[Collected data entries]
####
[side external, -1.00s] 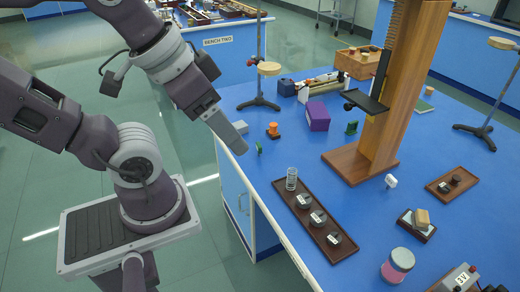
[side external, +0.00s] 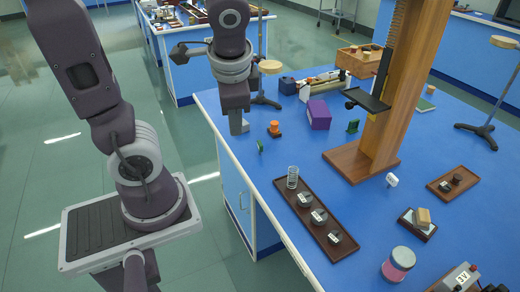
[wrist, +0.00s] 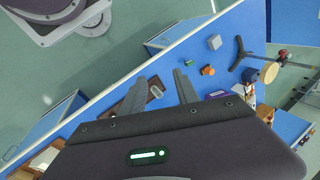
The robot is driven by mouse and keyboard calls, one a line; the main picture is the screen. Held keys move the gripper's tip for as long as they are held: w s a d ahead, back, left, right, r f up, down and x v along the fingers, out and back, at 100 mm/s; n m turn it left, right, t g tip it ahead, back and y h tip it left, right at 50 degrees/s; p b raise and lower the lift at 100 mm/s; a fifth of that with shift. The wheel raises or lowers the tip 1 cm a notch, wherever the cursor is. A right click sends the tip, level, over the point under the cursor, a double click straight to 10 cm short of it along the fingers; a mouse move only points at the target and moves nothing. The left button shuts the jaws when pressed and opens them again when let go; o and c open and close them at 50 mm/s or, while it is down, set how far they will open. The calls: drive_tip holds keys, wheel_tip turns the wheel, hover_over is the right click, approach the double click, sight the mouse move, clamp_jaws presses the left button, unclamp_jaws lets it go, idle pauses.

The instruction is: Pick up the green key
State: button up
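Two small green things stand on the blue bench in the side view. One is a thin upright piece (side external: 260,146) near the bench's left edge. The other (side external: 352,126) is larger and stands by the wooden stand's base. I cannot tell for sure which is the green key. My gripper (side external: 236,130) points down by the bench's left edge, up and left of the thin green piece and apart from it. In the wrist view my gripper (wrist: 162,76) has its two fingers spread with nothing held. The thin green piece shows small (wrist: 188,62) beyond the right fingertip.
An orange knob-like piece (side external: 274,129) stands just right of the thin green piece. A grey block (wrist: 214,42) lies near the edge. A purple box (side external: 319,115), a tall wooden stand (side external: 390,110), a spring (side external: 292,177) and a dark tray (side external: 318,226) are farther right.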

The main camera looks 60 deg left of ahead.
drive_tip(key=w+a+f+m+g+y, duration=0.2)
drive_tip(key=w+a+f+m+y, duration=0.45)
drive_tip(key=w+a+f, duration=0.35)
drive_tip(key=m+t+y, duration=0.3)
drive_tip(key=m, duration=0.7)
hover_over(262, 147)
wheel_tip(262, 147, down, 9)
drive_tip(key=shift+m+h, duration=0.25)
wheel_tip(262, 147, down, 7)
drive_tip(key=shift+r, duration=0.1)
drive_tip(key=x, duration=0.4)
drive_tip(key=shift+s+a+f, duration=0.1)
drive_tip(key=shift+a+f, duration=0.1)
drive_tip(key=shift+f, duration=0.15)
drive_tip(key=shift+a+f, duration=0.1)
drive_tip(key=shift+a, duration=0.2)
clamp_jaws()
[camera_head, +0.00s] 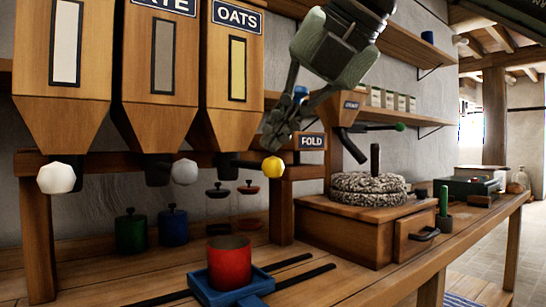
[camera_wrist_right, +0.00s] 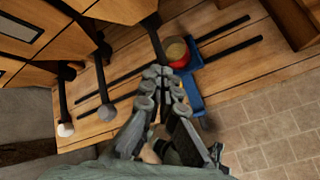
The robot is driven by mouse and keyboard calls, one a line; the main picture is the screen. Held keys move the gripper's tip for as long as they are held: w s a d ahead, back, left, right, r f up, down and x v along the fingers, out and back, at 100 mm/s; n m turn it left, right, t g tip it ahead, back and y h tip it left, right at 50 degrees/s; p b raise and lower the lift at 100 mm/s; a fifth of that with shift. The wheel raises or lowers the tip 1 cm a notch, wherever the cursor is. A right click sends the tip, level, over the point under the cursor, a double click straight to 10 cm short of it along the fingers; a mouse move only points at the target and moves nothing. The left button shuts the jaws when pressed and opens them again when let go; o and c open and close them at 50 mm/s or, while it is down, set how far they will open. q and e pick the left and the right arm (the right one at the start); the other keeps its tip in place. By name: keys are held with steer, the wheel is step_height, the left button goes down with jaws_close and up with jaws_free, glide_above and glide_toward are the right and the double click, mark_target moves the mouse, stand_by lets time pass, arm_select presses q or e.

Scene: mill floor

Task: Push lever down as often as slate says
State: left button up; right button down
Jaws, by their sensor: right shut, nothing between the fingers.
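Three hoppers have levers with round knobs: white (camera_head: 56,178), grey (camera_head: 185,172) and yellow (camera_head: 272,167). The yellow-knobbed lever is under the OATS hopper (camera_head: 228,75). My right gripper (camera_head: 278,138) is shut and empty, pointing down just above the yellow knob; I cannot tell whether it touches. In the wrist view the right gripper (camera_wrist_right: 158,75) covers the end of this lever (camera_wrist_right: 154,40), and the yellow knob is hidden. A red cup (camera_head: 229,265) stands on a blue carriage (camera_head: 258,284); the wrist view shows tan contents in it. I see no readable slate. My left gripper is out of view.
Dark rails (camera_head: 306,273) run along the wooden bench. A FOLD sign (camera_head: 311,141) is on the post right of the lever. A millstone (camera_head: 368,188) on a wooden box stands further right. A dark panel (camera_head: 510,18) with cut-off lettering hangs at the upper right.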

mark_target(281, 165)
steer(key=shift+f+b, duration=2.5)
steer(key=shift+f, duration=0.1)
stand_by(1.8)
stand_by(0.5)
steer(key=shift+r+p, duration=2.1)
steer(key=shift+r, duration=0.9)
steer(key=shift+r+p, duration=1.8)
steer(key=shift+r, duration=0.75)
####
> _STATED EXERCISE_: Output the records above exactly; leave out the pictures.

> _TASK SOLUTION_:
[side external, -1.00s] 
[side external, +0.00s] 
[wrist, +0.00s] 
The robot is driven by mouse and keyboard calls, one a line; the main picture is the screen. Held keys move the gripper's tip for as long as they are held: w s a d ahead, back, left, right, r f up, down and x v along the fingers, out and back, at 100 mm/s; n m turn it left, right, t g tip it ahead, back and y h tip it left, right at 50 degrees/s; p b raise and lower the lift at 100 mm/s; a fifth of that with shift. The wheel raises or lowers the tip 1 cm a notch, wherever the cursor is. A right click sends the tip, level, over the point under the cursor, a double click straight to 10 cm short of it along the fingers; a mouse move only points at the target and moves nothing. The left button shuts the jaws when pressed and opens them again when let go; o and c open and close them at 50 mm/s or, while it is down, set how far they will open. The calls: drive_tip holds keys, wheel_tip turns the wheel, hover_over is the right click, approach the double click, sight the mouse move, clamp_jaws presses the left button, unclamp_jaws lets it go, idle pauses.

The instruction is: Pick up the green key
State: button up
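Two small green things stand on the blue bench in the side view. One is a thin upright piece (side external: 260,146) near the bench's left edge. The other (side external: 352,126) is larger and stands by the wooden stand's base. I cannot tell for sure which is the green key. My gripper (side external: 236,130) points down by the bench's left edge, up and left of the thin green piece and apart from it. In the wrist view my gripper (wrist: 162,76) has its two fingers spread with nothing held. The thin green piece shows small (wrist: 188,62) beyond the right fingertip.
An orange knob-like piece (side external: 274,129) stands just right of the thin green piece. A grey block (wrist: 214,42) lies near the edge. A purple box (side external: 319,115), a tall wooden stand (side external: 390,110), a spring (side external: 292,177) and a dark tray (side external: 318,226) are farther right.

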The main camera looks 60 deg left of ahead.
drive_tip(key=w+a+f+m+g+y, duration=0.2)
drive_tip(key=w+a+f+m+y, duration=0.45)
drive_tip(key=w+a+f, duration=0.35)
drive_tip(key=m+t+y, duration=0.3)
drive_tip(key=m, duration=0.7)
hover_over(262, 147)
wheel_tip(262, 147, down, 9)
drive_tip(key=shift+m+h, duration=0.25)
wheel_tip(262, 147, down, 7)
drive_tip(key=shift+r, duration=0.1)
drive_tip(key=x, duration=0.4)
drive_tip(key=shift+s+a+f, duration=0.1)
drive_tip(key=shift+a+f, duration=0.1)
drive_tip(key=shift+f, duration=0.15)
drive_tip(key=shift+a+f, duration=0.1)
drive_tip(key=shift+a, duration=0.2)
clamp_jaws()
[camera_head, +0.00s] 
[camera_wrist_right, +0.00s] 
The robot is driven by mouse and keyboard calls, one a line; the main picture is the screen. Held keys move the gripper's tip for as long as they are held: w s a d ahead, back, left, right, r f up, down and x v along the fingers, out and back, at 100 mm/s; n m turn it left, right, t g tip it ahead, back and y h tip it left, right at 50 degrees/s; p b raise and lower the lift at 100 mm/s; a fifth of that with shift. The wheel raises or lowers the tip 1 cm a notch, wherever the cursor is. A right click sends the tip, level, over the point under the cursor, a double click straight to 10 cm short of it along the fingers; a mouse move only points at the target and moves nothing. The left button shuts the jaws when pressed and opens them again when let go; o and c open and close them at 50 mm/s or, while it is down, set how far they will open. q and e pick the left and the right arm (the right one at the start); the other keeps its tip in place. By name: keys are held with steer, the wheel is step_height, the left button goes down with jaws_close and up with jaws_free, glide_above and glide_toward are the right and the double click, mark_target moves the mouse, stand_by lets time pass, arm_select presses q or e.

Scene: mill floor

Task: Push lever down as often as slate says
State: left button up; right button down
Jaws, by their sensor: right shut, nothing between the fingers.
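Three hoppers have levers with round knobs: white (camera_head: 56,178), grey (camera_head: 185,172) and yellow (camera_head: 272,167). The yellow-knobbed lever is under the OATS hopper (camera_head: 228,75). My right gripper (camera_head: 278,138) is shut and empty, pointing down just above the yellow knob; I cannot tell whether it touches. In the wrist view the right gripper (camera_wrist_right: 158,75) covers the end of this lever (camera_wrist_right: 154,40), and the yellow knob is hidden. A red cup (camera_head: 229,265) stands on a blue carriage (camera_head: 258,284); the wrist view shows tan contents in it. I see no readable slate. My left gripper is out of view.
Dark rails (camera_head: 306,273) run along the wooden bench. A FOLD sign (camera_head: 311,141) is on the post right of the lever. A millstone (camera_head: 368,188) on a wooden box stands further right. A dark panel (camera_head: 510,18) with cut-off lettering hangs at the upper right.

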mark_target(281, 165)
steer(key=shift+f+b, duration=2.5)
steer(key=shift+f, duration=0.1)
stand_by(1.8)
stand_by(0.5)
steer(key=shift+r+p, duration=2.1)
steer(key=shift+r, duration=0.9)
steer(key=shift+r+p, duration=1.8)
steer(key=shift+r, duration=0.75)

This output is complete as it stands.